Fluids Engineering Table of Contents
Hydraulic and Pneumatic Engineering

In the region of laminar flow (Reynolds numbers less than 2300),the friction factor is a function of Reynolds number only. For completely turbulent flow (fully rough), the friction factor depends on duct surface roughness and internal protuberances (e.g., joints). Between the bounding limits of hydraulically smooth behavior (laminar flow) and fully rough behavior is a transitional zone where the friction factor depends on both roughness and Reynolds number.

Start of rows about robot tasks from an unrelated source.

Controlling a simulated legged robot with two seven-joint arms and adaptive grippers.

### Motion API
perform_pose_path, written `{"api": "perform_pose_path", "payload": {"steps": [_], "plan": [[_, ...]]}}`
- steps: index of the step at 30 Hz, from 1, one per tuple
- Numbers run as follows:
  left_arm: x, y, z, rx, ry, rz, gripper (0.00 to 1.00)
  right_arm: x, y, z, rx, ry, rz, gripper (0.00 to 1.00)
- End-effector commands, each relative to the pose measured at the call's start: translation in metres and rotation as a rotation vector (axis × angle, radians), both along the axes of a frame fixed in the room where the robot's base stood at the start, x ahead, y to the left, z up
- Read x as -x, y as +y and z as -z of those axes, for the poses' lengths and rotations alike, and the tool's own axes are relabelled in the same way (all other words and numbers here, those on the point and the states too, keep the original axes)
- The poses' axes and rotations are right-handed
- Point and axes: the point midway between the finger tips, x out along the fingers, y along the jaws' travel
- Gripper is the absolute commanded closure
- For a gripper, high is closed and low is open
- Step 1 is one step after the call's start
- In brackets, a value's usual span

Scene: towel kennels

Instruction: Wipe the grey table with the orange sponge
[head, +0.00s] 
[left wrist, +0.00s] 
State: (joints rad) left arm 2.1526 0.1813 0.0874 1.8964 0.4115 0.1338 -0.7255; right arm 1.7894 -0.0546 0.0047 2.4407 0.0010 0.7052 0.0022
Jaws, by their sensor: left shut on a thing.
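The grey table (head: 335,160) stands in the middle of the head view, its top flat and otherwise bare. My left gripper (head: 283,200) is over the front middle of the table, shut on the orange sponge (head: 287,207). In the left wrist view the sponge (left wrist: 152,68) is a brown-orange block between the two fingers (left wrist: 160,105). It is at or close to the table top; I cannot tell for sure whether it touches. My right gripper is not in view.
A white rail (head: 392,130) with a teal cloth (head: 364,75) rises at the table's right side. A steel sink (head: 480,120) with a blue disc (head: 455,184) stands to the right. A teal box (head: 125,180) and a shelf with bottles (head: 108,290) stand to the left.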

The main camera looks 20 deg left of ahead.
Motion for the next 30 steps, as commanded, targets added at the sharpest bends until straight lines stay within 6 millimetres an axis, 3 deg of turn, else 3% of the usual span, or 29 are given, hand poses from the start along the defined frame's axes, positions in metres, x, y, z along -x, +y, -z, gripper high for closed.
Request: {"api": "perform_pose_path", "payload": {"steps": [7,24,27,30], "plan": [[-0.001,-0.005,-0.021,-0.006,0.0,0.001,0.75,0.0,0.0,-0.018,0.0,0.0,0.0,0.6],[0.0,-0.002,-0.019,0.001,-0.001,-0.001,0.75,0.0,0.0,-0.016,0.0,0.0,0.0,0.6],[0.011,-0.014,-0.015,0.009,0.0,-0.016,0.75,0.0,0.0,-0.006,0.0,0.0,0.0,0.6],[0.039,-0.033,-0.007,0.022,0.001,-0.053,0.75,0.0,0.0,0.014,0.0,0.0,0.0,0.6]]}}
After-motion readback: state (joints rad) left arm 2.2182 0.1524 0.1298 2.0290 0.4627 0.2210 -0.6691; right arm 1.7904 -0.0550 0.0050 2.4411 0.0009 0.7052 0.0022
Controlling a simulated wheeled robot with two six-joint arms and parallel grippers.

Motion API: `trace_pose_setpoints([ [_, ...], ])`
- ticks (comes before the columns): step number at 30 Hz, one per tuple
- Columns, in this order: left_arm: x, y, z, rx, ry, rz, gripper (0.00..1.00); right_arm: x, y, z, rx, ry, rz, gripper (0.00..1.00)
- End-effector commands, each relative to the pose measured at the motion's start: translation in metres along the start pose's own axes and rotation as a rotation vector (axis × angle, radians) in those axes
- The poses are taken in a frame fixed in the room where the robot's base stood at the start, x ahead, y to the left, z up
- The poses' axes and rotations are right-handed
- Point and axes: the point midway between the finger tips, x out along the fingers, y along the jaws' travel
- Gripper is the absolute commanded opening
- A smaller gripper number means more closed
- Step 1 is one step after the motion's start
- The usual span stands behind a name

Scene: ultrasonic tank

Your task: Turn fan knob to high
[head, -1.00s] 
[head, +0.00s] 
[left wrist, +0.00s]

In both the transitional and fully rough regions (see Moody diagram ), the friction factor f is calculated by Colebrook’s equation (Colebrook 1938-1939).

Because Colebrook’s equation cannot be solved explicitly for f, use iterative techniques to determine f (Behls 1971).

Eq. 1
1/ f^1/2 = -2 log [ 12 ε / ( 3.7 D_h ) + 2.51 / ( Re ( f^1/2) ) ]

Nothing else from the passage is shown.